#### WORK TO BE COMPLETED:
In your copy, include every line of the listing below exactly but none of the pictures.

#### DATASET EXTRACT:
^^^^^^^^

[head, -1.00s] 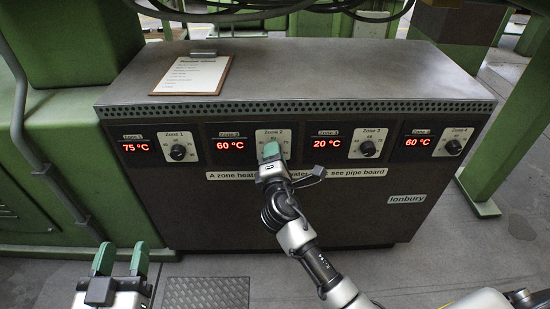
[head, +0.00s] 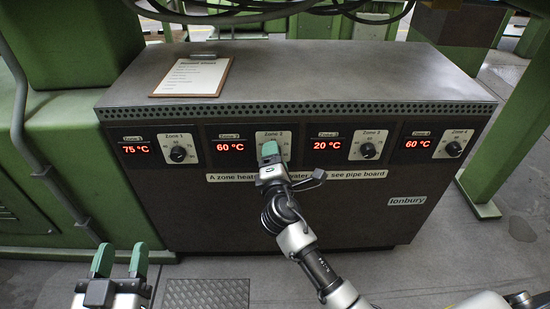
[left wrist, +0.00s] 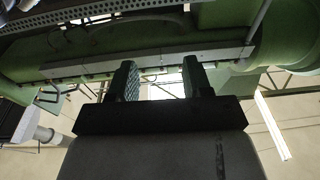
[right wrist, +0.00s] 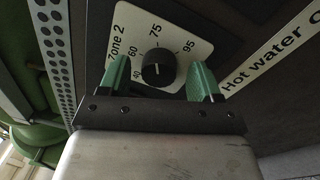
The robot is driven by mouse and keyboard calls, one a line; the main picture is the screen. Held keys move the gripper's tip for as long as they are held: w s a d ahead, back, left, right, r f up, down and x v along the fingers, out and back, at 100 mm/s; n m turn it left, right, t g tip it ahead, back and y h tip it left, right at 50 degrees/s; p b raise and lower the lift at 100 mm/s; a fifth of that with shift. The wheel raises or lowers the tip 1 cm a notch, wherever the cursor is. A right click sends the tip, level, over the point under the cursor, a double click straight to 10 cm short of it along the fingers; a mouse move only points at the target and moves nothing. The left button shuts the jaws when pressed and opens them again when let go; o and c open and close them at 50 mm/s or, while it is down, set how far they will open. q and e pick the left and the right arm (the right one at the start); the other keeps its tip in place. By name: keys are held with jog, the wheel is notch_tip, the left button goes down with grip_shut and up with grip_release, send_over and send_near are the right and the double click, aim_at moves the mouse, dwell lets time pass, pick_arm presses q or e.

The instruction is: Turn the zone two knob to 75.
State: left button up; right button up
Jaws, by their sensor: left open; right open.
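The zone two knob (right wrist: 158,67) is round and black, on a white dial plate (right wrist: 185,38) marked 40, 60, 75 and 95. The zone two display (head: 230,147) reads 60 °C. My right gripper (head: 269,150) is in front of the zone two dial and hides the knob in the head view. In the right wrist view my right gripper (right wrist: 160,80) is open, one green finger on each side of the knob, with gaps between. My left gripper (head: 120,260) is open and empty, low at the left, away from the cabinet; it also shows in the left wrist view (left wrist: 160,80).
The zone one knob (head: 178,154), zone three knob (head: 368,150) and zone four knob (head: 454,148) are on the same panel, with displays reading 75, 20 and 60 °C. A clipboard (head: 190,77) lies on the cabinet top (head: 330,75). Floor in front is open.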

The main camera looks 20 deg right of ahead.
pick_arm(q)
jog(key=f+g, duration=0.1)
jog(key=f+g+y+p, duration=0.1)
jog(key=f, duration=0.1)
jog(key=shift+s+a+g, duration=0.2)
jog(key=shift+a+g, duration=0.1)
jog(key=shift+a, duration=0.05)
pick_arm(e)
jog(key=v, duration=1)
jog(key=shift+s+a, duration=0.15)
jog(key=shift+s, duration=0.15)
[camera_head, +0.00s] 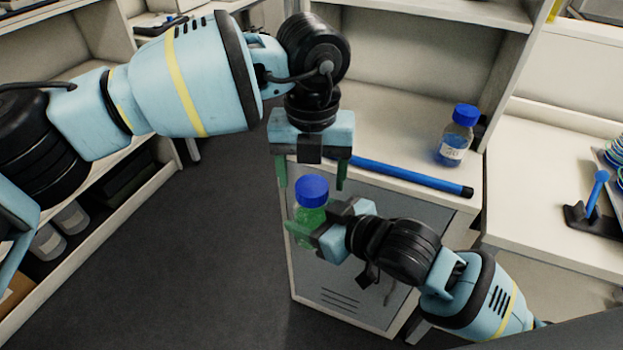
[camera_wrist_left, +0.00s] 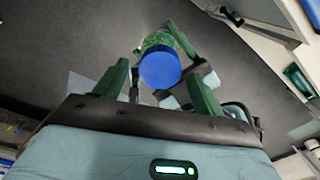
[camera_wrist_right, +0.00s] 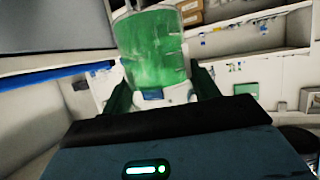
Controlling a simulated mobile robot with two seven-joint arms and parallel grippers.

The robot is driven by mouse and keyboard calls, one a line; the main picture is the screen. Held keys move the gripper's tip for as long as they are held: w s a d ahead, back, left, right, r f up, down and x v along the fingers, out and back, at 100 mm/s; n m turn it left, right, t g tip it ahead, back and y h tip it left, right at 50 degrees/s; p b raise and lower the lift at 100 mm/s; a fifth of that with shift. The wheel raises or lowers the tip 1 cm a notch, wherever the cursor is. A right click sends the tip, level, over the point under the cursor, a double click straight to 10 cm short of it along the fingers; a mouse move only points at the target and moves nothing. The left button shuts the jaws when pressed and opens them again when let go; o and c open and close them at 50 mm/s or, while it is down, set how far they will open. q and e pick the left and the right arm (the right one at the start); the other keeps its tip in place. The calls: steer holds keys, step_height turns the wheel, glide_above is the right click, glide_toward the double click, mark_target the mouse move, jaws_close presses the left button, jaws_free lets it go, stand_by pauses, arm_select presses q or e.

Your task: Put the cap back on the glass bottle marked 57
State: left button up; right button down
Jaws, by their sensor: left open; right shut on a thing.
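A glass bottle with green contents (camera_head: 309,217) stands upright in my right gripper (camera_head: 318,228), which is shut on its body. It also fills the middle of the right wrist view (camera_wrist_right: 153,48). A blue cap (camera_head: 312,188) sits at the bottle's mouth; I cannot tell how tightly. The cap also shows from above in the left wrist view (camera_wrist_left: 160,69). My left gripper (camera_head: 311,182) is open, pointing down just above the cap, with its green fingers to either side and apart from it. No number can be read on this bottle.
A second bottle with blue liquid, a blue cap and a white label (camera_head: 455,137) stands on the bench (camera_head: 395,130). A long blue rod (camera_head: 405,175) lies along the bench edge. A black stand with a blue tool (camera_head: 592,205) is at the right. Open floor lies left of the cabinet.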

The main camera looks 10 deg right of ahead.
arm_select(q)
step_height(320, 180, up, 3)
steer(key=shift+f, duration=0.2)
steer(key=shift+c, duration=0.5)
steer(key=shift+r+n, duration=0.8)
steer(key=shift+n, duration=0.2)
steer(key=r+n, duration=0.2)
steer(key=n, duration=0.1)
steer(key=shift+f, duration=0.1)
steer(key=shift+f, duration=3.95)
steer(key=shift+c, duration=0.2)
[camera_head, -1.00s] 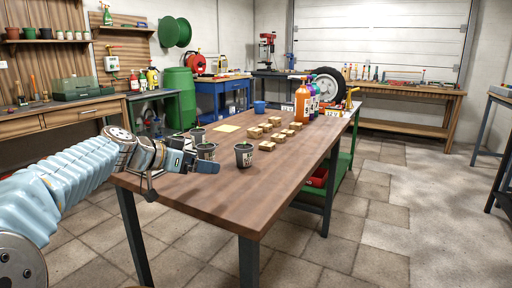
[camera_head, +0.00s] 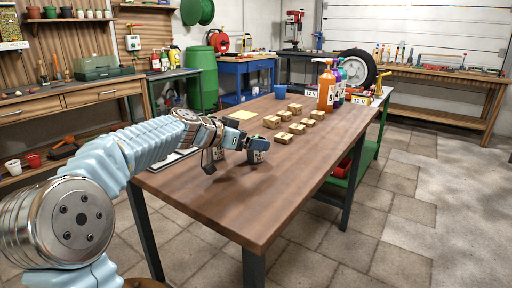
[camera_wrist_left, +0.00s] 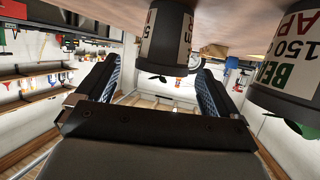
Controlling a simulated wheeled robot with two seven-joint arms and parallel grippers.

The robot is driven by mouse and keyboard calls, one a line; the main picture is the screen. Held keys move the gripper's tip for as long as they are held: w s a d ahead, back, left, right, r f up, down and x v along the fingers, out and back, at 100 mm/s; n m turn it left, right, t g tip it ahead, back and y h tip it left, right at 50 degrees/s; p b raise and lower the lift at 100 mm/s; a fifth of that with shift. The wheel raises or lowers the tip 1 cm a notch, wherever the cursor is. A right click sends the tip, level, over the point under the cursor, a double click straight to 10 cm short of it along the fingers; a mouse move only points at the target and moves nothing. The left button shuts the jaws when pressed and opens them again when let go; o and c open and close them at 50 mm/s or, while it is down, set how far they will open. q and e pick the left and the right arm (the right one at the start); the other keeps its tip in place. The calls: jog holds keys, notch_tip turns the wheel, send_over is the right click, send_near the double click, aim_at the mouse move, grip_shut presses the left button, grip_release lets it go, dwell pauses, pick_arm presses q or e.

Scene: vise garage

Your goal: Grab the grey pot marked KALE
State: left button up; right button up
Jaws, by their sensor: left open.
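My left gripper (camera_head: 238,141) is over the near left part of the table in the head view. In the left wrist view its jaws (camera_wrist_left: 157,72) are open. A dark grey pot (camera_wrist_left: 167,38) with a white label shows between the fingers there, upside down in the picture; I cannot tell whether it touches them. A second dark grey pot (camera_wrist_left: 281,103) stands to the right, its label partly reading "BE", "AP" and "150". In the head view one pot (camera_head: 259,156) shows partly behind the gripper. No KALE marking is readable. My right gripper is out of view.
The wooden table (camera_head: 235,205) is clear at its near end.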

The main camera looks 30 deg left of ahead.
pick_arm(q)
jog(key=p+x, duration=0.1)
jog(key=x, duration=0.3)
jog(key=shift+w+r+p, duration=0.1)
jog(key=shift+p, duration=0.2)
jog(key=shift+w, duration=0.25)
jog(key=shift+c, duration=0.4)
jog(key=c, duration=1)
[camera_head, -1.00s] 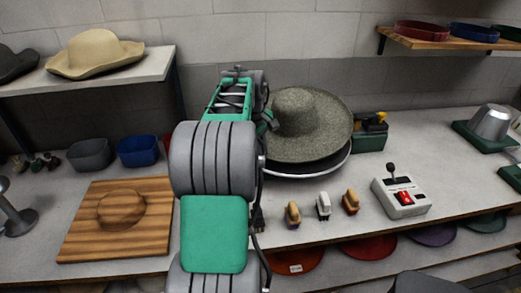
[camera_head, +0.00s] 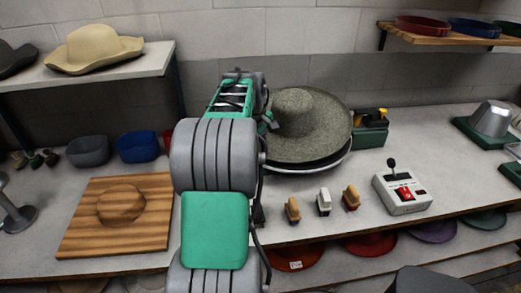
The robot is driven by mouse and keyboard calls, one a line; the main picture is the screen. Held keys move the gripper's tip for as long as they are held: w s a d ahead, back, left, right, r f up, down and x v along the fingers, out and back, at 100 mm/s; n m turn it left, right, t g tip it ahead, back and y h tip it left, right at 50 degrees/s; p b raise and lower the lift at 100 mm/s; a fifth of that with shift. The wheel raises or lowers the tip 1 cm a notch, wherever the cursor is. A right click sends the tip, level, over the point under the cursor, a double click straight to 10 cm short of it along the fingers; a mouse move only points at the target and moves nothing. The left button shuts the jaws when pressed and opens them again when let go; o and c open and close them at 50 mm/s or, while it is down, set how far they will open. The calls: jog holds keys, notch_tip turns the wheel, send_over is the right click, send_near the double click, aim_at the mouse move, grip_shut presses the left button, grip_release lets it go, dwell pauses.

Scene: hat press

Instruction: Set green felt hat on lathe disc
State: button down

^^^^^^^^

#### EXERCISE OUTPUT:
[head, -1.00s] 
[head, +0.00s] 
[left wrist, +0.00s] 
[right wrist, +0.00s] 
The robot is driven by mouse and keyboard calls, one a line; the main picture is the screen. Held keys move the gripper's tip for as long as they are held: w s a d ahead, back, left, right, r f up, down and x v along the fingers, out and back, at 100 mm/s; n m turn it left, right, t g tip it ahead, back and y h tip it left, right at 50 degrees/s; p b raise and lower the lift at 100 mm/s; a fifth of that with shift. The wheel raises or lowers the tip 1 cm a notch, wherever the cursor is. A right click sends the tip, level, over the point under the cursor, a double click straight to 10 cm short of it along the fingers; a mouse move only points at the target and moves nothing. The left button shuts the jaws when pressed and opens them again when let go; o and c open and close them at 50 mm/s or, while it is down, set how far they will open. q and e pick the left and the right arm (the right one at the start); the other keeps its tip in place. By name: keys are held with jog, the wheel is notch_tip, the left button goes down with grip_shut and up with grip_release, send_over and send_near are the right and the double click, aim_at moves the mouse, dwell lets time pass, pick_arm presses q or e.

The instruction is: Turn the zone two knob to 75.
State: left button up; right button up
Jaws, by their sensor: left open; right open.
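The zone two knob (right wrist: 158,67) is round and black, on a white dial plate (right wrist: 185,38) marked 40, 60, 75 and 95. The zone two display (head: 230,147) reads 60 °C. My right gripper (head: 269,150) is in front of the zone two dial and hides the knob in the head view. In the right wrist view my right gripper (right wrist: 160,80) is open, one green finger on each side of the knob, with gaps between. My left gripper (head: 120,260) is open and empty, low at the left, away from the cabinet; it also shows in the left wrist view (left wrist: 160,80).
The zone one knob (head: 178,154), zone three knob (head: 368,150) and zone four knob (head: 454,148) are on the same panel, with displays reading 75, 20 and 60 °C. A clipboard (head: 190,77) lies on the cabinet top (head: 330,75). Floor in front is open.

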The main camera looks 20 deg right of ahead.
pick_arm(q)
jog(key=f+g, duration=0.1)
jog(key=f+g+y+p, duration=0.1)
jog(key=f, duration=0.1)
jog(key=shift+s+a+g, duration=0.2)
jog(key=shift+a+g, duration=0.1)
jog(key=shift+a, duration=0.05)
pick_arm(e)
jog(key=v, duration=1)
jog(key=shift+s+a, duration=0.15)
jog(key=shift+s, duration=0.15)
[camera_head, +0.00s] 
[camera_wrist_left, +0.00s] 
[camera_wrist_right, +0.00s] 
Controlling a simulated mobile robot with two seven-joint arms and parallel grippers.

The robot is driven by mouse and keyboard calls, one a line; the main picture is the screen. Held keys move the gripper's tip for as long as they are held: w s a d ahead, back, left, right, r f up, down and x v along the fingers, out and back, at 100 mm/s; n m turn it left, right, t g tip it ahead, back and y h tip it left, right at 50 degrees/s; p b raise and lower the lift at 100 mm/s; a fifth of that with shift. The wheel raises or lowers the tip 1 cm a notch, wherever the cursor is. A right click sends the tip, level, over the point under the cursor, a double click straight to 10 cm short of it along the fingers; a mouse move only points at the target and moves nothing. The left button shuts the jaws when pressed and opens them again when let go; o and c open and close them at 50 mm/s or, while it is down, set how far they will open. q and e pick the left and the right arm (the right one at the start); the other keeps its tip in place. The calls: steer holds keys, step_height turns the wheel, glide_above is the right click, glide_toward the double click, mark_target the mouse move, jaws_close presses the left button, jaws_free lets it go, stand_by pauses, arm_select presses q or e.

Your task: Put the cap back on the glass bottle marked 57
State: left button up; right button down
Jaws, by their sensor: left open; right shut on a thing.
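A glass bottle with green contents (camera_head: 309,217) stands upright in my right gripper (camera_head: 318,228), which is shut on its body. It also fills the middle of the right wrist view (camera_wrist_right: 153,48). A blue cap (camera_head: 312,188) sits at the bottle's mouth; I cannot tell how tightly. The cap also shows from above in the left wrist view (camera_wrist_left: 160,69). My left gripper (camera_head: 311,182) is open, pointing down just above the cap, with its green fingers to either side and apart from it. No number can be read on this bottle.
A second bottle with blue liquid, a blue cap and a white label (camera_head: 455,137) stands on the bench (camera_head: 395,130). A long blue rod (camera_head: 405,175) lies along the bench edge. A black stand with a blue tool (camera_head: 592,205) is at the right. Open floor lies left of the cabinet.

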The main camera looks 10 deg right of ahead.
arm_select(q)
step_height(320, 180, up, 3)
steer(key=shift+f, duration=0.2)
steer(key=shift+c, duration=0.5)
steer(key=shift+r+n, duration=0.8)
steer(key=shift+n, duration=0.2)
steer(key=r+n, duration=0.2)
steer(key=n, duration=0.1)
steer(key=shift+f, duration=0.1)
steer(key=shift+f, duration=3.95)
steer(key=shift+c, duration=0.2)
[camera_head, -1.00s] 
[camera_head, +0.00s] 
[camera_wrist_left, +0.00s] 
Controlling a simulated wheeled robot with two seven-joint arms and parallel grippers.

The robot is driven by mouse and keyboard calls, one a line; the main picture is the screen. Held keys move the gripper's tip for as long as they are held: w s a d ahead, back, left, right, r f up, down and x v along the fingers, out and back, at 100 mm/s; n m turn it left, right, t g tip it ahead, back and y h tip it left, right at 50 degrees/s; p b raise and lower the lift at 100 mm/s; a fifth of that with shift. The wheel raises or lowers the tip 1 cm a notch, wherever the cursor is. A right click sends the tip, level, over the point under the cursor, a double click straight to 10 cm short of it along the fingers; a mouse move only points at the target and moves nothing. The left button shuts the jaws when pressed and opens them again when let go; o and c open and close them at 50 mm/s or, while it is down, set how far they will open. q and e pick the left and the right arm (the right one at the start); the other keeps its tip in place. The calls: jog holds keys, notch_tip turns the wheel, send_over is the right click, send_near the double click, aim_at the mouse move, grip_shut presses the left button, grip_release lets it go, dwell pauses, pick_arm presses q or e.

Scene: vise garage

Your goal: Grab the grey pot marked KALE
State: left button up; right button up
Jaws, by their sensor: left open.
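My left gripper (camera_head: 238,141) is over the near left part of the table in the head view. In the left wrist view its jaws (camera_wrist_left: 157,72) are open. A dark grey pot (camera_wrist_left: 167,38) with a white label shows between the fingers there, upside down in the picture; I cannot tell whether it touches them. A second dark grey pot (camera_wrist_left: 281,103) stands to the right, its label partly reading "BE", "AP" and "150". In the head view one pot (camera_head: 259,156) shows partly behind the gripper. No KALE marking is readable. My right gripper is out of view.
The wooden table (camera_head: 235,205) is clear at its near end.

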The main camera looks 30 deg left of ahead.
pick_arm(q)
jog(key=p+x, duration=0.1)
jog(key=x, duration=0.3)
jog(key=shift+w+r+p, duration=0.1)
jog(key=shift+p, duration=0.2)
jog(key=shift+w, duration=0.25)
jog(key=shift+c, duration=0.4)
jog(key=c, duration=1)
[camera_head, -1.00s] 
[camera_head, +0.00s] 
The robot is driven by mouse and keyboard calls, one a line; the main picture is the screen. Held keys move the gripper's tip for as long as they are held: w s a d ahead, back, left, right, r f up, down and x v along the fingers, out and back, at 100 mm/s; n m turn it left, right, t g tip it ahead, back and y h tip it left, right at 50 degrees/s; p b raise and lower the lift at 100 mm/s; a fifth of that with shift. The wheel raises or lowers the tip 1 cm a notch, wherever the cursor is. A right click sends the tip, level, over the point under the cursor, a double click straight to 10 cm short of it along the fingers; a mouse move only points at the target and moves nothing. The left button shuts the jaws when pressed and opens them again when let go; o and c open and close them at 50 mm/s or, while it is down, set how far they will open. The calls: jog holds keys, notch_tip turns the wheel, send_over is the right click, send_near the double click, aim_at the mouse move, grip_shut presses the left button, grip_release lets it go, dwell pauses.

Scene: hat press

Instruction: Set green felt hat on lathe disc
State: button down

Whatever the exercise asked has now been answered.